Watch The Washington Monument Recover From An Earthquake In 80 Seconds

Lauren Burgoon
What does it take to repair the world's largest stone building?

When a relatively rare earthquake rumbled through Washington, D.C., in 2011, the city escaped with only minor injuries to its people. The Washington Monument wasn't so lucky.

Two and a half years after the earthquake cracked it, the Washington Monument is finally ready to reopen to visitors Monday following a major repair job. This great time lapse video shows just what a big undertaking it was.

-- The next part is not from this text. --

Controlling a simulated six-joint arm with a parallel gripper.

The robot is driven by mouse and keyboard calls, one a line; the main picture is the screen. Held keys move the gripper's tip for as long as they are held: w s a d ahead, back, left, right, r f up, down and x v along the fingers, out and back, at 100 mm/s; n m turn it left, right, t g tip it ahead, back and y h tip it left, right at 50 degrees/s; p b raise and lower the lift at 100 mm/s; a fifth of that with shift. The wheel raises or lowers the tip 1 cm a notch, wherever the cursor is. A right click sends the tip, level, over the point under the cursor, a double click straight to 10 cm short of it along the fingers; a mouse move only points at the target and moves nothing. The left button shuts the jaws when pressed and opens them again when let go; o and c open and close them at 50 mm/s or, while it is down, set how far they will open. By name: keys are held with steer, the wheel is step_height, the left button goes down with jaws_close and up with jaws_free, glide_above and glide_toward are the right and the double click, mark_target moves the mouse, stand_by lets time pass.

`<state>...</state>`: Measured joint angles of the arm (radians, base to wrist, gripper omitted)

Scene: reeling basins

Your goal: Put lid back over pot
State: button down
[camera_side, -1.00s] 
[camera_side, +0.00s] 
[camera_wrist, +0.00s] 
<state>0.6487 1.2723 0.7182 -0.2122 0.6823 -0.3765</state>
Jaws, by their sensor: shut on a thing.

The Washington Monument is already, ahem, phallic and it got sheathed in scaffolding over the course of the two-year repair job. (One bonus for locals and tourists, the scaffolding also lit up the monument in a brand-new way.)

While you're checking out the video, don't forget your Washington Monument fun facts. Did you know:

  • The monument is the tallest all-stone structure in the world at 169.294 meters and was the tallest building in the world when it was completed.
  • Washington Monument construction started in 1848 through 1854, but funding dried up, leaving the monument as a 156-foot stump. It wasn't completed until 1884.
  • The long construction is evident just by looking at the monument: It has stones of three different colors because of the different quarries used.
  • The wall thickness ranges from 15 feet at the base to 18 inches at the top. 
  • The $1.4 million it cost back in the 1800s to build the Washington Monument would amount to about $36 million today.